- **Directions for this task**: Search the listing below for the string "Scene" and show each line that contains it.

- **Input**:

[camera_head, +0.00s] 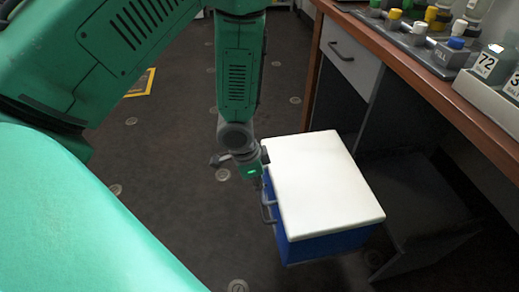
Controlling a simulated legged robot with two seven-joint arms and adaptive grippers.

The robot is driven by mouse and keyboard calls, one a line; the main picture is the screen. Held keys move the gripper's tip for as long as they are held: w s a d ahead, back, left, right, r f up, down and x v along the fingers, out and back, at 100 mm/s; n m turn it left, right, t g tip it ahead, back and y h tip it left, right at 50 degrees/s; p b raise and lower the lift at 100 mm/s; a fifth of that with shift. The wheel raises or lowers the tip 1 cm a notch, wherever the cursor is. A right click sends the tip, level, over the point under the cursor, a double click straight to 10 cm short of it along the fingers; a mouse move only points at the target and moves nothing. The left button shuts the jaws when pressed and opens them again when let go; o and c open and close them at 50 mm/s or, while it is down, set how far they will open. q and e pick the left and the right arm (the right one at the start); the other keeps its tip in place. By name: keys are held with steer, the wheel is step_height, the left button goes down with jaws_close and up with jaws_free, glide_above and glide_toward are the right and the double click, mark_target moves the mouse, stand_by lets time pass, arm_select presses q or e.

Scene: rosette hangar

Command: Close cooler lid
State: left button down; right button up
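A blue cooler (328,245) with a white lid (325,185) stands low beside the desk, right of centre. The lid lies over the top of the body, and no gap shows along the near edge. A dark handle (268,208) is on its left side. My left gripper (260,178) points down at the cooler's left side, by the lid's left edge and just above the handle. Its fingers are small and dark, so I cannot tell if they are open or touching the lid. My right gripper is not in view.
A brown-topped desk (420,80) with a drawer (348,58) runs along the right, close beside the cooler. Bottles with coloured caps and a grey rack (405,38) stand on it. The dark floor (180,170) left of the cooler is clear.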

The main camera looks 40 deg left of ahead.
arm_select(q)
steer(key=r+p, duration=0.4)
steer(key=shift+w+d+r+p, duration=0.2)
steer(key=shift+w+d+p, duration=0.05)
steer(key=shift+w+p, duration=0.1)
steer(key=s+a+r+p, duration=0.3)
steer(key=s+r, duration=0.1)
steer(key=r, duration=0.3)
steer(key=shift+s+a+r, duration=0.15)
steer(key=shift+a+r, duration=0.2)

==

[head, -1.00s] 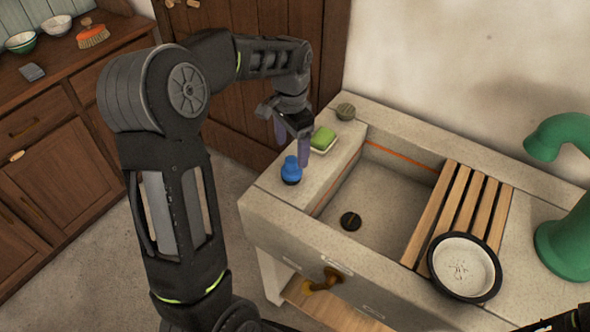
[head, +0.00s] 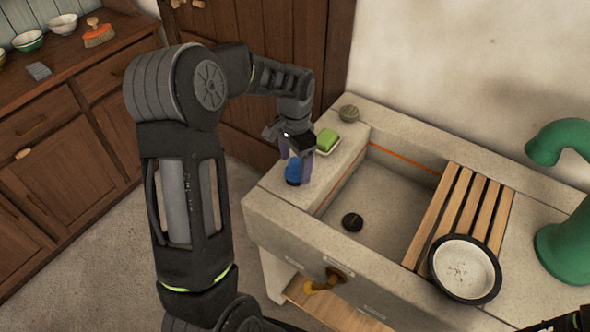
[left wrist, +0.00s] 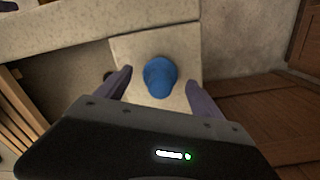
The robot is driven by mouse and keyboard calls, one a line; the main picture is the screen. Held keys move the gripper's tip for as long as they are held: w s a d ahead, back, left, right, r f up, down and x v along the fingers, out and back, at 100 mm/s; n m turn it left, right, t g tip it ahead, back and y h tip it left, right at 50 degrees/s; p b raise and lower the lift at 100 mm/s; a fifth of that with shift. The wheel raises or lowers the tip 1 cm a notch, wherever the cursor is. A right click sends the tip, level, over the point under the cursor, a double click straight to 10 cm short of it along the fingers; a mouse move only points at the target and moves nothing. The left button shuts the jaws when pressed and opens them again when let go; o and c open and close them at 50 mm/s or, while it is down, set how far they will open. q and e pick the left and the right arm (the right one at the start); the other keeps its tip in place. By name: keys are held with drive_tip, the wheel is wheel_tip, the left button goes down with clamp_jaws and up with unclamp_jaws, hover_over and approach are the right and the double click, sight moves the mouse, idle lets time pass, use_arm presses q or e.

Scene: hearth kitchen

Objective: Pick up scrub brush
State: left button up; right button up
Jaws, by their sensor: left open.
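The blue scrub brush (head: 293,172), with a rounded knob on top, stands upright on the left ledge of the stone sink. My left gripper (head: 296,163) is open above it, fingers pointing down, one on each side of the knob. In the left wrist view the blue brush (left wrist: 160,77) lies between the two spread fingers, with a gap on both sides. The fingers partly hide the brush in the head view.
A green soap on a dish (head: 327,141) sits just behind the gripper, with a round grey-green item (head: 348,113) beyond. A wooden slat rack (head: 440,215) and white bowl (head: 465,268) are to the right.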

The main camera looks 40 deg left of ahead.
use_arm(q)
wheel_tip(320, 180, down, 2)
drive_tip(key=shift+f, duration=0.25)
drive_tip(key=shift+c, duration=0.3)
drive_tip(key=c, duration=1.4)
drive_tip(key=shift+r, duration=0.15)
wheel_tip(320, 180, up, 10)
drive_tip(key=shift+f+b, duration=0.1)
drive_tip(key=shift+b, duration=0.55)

- **Answer**:
Scene: rosette hangar
Scene: hearth kitchen

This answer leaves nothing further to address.